Schaumzikade statt Schweinefilet
Sich dem Ekel erwehren und Insekten verzehren
Es passiert meist nachts im Dunkeln, manchmal auch am helllichten Tag, oft beim Fahrradfahren: Bei erfrischendem sommerlichen Fahrtwind öffnet man den Mund zu einem genüsslichen „Aaaah…“ und schwupp… Schon hat sich eine Fliege in den Schlund verirrt, um dort mit einem letzten Summen ihr Leben zu beenden. Rein statistisch gesehen, verschluckt jeder Mensch 500 Insekten in seinem Leben. Doch wohl die wenigsten Mitteleuropäer würden sie auch bewusst zu sich nehmen.
Entomophagie, so nennen die Wissenschaftler den Verzehr von Insekten. In Mitteleuropa vergeht den meisten schon allein beim Gedanken daran der Appetit. Nicht so Kai Sackmann. Beim ihm stehen häufig Heuschrecken, Käferlarven oder Zikaden auf dem Speiseplan.

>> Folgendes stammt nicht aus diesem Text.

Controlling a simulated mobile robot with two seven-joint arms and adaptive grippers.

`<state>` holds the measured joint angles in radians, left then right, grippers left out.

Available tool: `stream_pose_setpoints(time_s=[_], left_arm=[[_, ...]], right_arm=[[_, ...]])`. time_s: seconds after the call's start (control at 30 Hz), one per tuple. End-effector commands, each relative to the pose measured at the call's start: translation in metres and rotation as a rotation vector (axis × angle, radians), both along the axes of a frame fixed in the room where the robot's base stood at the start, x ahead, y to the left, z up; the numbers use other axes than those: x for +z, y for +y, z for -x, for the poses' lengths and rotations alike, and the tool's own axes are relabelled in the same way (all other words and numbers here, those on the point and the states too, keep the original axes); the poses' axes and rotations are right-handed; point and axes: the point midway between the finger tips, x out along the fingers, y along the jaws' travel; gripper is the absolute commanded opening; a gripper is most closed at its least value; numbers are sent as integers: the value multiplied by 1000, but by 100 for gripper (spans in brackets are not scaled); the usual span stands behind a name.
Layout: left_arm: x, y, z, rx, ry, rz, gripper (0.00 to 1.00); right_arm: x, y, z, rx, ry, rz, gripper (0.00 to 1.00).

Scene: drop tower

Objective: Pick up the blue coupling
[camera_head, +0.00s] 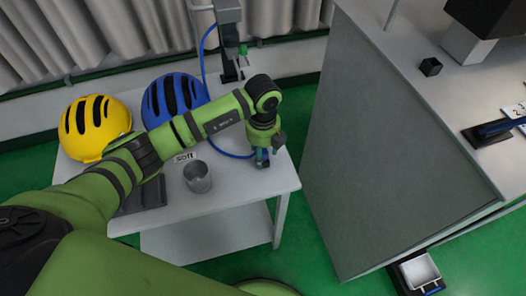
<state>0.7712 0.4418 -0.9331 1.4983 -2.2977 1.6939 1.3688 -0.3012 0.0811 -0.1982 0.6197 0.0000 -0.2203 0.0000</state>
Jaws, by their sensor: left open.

An den Zeitpunkt, wann er zum ersten Mal einen kleinen Chitinpanzer zwischen seinen Backenzähen zermalmte wie eine Autopresse einen Fünftürer, kann sich Sackmann nicht mehr genau erinnern. Er war elf, zwölf Jahre alt, als ihn das Überlebenstraining in seinen Bann und in den Wald zog. Damals sei es für auch ihn noch „unvorstellbar“ gewesen, ein Insekt als kleinen Snack in der Natur zu sich zu nehmen.
Feuer machen, Hütten bauen und Pflanzen sammeln reizten ihn zunächst viel mehr. „Erst als ich mit den Jahren immer tiefer in das Thema eintauchte und mich intensiv mit den Prinzipien des Überlebens beschäftigte, wuchs auch mein Interesse an der Beschaffung tierischer Nahrungsgüter“, sagt Sackmann rückblickend.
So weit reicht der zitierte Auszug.